- Exercise brief
In the records below, find the line containing "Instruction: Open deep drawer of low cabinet" and the line containing "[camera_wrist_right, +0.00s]". Give again exactly those lines and every line between them, omitting the pictures.

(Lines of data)
____

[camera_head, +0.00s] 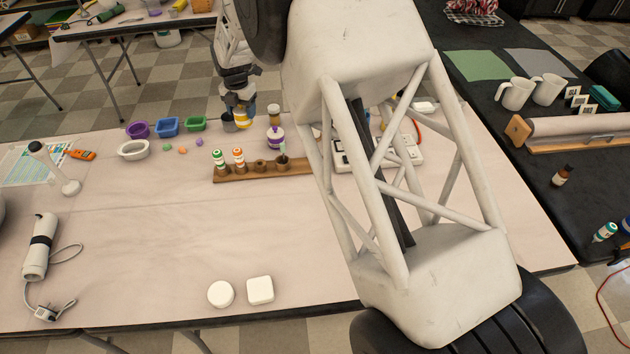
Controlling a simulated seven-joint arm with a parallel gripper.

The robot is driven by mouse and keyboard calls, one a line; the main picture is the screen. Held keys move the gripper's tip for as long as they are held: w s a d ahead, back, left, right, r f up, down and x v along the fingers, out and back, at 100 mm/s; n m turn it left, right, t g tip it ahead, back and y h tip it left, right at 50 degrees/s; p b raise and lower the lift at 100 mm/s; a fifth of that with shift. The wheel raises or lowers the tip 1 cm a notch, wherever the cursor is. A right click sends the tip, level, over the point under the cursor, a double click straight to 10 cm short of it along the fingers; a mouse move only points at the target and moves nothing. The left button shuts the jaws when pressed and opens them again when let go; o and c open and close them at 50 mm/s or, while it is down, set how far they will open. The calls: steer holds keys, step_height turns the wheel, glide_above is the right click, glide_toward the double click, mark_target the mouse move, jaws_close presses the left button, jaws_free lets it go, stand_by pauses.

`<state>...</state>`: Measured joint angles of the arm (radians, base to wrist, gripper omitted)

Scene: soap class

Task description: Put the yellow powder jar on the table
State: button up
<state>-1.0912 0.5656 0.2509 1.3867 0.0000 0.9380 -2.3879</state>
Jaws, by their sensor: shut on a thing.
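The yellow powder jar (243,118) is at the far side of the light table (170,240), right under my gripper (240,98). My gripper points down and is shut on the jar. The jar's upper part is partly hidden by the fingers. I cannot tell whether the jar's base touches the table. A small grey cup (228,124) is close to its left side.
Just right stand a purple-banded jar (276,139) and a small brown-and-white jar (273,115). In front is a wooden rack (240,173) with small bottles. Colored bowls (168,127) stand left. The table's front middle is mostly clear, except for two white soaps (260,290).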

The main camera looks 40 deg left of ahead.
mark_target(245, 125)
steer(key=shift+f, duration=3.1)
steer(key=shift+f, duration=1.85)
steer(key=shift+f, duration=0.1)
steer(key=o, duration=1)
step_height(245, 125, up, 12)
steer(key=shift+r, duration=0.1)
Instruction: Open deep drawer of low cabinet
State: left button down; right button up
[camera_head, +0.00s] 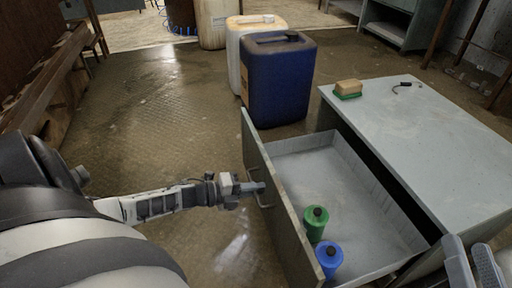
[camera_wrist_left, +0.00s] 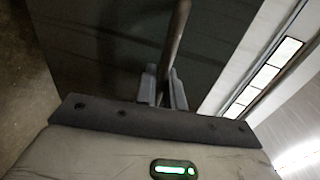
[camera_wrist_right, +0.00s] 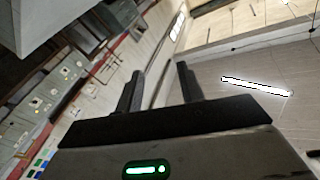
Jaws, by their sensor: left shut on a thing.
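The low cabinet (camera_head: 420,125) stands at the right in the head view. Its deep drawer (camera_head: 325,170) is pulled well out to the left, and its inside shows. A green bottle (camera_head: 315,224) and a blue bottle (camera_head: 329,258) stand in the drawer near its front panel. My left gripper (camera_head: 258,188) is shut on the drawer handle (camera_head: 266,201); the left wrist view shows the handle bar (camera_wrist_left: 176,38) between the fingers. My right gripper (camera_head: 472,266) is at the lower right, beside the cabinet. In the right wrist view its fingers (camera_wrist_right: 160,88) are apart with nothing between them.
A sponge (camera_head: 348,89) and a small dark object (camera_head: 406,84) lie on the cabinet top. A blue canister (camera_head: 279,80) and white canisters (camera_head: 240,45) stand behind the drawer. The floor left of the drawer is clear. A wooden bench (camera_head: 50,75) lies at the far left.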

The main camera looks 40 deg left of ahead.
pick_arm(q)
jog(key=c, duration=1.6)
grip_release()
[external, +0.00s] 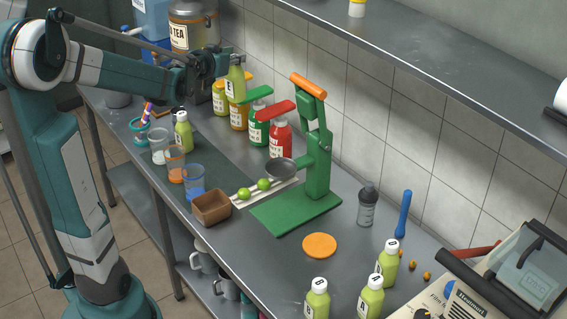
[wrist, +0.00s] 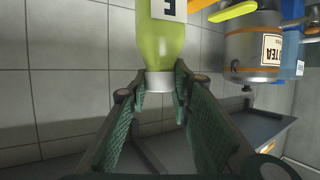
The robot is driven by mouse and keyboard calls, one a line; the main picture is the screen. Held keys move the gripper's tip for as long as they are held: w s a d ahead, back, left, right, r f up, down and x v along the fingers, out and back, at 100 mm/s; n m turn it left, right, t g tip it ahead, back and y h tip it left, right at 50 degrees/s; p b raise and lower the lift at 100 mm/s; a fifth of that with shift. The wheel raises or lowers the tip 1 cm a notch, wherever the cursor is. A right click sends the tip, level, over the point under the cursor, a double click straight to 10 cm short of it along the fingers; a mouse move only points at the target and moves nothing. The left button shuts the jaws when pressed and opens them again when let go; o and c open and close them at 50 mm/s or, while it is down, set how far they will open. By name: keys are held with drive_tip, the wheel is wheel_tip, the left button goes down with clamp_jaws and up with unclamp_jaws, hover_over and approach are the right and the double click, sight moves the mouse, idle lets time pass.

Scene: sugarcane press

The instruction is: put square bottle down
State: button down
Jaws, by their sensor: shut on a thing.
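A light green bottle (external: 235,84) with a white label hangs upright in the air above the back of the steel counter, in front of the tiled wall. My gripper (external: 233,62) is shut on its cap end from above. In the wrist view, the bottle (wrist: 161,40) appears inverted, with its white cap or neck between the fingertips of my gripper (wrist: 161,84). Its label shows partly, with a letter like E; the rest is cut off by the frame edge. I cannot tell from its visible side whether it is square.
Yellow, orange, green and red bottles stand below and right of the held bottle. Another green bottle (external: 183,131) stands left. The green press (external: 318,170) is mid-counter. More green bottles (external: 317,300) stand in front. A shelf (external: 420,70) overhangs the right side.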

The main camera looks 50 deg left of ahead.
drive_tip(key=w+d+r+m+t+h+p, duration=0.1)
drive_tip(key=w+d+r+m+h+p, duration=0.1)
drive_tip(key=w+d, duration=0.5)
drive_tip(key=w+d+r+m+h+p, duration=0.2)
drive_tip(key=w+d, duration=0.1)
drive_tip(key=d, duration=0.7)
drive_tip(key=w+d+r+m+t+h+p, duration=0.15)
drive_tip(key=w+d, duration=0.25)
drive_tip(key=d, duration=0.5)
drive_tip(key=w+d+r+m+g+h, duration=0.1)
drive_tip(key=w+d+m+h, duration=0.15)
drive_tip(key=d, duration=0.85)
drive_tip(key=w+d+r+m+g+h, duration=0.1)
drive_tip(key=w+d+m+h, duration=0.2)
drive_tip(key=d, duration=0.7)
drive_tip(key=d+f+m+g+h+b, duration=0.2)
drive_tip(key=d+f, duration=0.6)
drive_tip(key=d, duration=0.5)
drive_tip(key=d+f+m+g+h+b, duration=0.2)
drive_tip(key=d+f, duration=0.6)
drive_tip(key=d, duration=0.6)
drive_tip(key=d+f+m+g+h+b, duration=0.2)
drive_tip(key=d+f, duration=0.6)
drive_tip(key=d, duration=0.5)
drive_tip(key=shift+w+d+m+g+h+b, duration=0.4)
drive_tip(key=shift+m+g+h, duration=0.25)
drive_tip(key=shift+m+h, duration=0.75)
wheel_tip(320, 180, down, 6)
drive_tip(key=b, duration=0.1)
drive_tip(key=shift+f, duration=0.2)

____

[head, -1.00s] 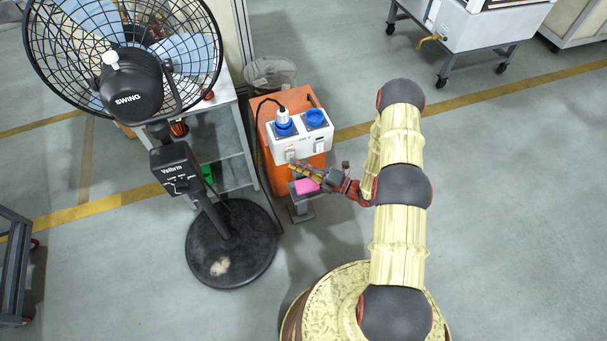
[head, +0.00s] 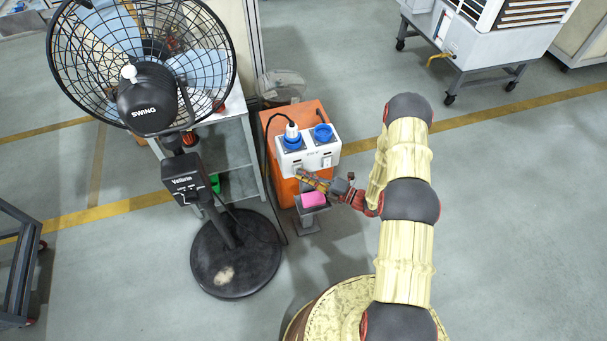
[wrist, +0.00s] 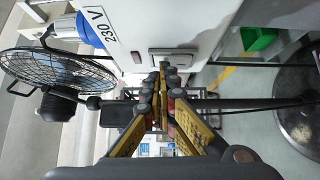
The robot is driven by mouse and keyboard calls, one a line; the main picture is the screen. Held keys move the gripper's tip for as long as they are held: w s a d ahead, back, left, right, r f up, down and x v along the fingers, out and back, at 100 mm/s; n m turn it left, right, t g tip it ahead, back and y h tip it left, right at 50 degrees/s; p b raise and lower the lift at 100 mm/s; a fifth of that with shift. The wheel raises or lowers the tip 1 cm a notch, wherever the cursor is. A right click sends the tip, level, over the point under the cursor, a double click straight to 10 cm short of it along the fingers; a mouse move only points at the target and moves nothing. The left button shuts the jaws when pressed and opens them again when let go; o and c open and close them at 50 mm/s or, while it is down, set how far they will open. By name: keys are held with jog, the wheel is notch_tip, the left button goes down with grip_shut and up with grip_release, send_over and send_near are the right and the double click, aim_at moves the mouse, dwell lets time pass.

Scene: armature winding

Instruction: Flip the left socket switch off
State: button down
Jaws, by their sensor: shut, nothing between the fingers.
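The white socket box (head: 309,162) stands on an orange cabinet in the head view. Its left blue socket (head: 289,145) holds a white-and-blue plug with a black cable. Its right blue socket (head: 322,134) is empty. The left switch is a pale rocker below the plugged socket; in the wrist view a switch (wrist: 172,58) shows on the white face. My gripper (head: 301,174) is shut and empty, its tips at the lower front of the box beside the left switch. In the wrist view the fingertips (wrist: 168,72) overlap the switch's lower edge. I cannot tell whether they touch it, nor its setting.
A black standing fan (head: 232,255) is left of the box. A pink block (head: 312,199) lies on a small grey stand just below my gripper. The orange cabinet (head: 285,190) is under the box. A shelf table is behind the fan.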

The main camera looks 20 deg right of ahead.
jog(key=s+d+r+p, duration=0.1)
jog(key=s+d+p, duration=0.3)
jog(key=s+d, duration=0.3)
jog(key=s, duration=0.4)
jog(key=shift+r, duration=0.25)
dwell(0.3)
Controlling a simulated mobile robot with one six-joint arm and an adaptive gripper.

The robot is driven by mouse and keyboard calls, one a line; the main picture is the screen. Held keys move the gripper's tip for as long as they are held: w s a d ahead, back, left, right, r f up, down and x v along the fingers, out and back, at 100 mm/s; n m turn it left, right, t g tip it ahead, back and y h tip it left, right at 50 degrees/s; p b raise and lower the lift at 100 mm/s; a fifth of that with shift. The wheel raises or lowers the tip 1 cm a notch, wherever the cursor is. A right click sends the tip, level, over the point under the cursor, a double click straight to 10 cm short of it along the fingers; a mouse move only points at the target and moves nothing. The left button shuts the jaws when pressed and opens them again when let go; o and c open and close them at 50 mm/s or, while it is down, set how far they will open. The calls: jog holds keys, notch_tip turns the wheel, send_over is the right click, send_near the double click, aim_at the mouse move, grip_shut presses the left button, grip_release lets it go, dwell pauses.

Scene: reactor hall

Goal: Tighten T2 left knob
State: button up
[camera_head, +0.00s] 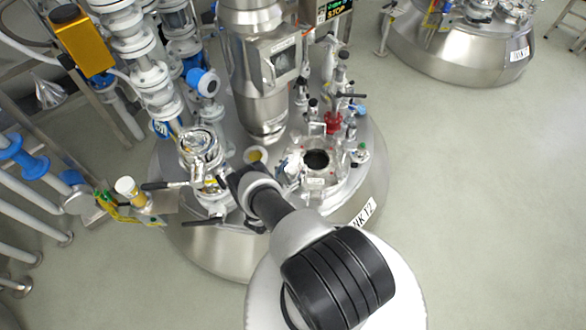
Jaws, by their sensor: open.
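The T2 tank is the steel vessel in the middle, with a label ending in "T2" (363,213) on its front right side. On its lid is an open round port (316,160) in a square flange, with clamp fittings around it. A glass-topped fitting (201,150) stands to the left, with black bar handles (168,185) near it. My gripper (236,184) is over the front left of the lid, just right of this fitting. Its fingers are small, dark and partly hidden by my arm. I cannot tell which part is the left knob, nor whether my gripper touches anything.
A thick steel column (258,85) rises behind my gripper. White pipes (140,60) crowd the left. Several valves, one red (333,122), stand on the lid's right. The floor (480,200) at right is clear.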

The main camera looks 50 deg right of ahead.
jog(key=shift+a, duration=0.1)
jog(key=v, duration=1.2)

____

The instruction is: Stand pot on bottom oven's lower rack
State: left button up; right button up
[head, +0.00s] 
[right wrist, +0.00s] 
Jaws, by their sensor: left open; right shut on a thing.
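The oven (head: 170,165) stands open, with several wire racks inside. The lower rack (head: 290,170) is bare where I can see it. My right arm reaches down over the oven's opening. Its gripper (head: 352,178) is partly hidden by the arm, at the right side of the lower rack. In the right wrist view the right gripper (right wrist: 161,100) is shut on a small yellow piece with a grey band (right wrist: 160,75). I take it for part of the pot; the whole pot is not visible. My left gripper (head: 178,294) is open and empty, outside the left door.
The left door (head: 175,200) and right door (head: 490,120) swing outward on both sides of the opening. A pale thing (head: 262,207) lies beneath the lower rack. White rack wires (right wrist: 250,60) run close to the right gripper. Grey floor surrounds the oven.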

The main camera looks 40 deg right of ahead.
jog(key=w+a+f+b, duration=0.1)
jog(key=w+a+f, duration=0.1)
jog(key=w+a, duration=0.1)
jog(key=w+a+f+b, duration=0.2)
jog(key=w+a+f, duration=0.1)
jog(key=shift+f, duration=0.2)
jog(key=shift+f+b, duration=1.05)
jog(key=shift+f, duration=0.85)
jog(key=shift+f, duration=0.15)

____

- Correct response
Instruction: Open deep drawer of low cabinet
State: left button down; right button up
[camera_head, +0.00s] 
[camera_wrist_left, +0.00s] 
[camera_wrist_right, +0.00s] 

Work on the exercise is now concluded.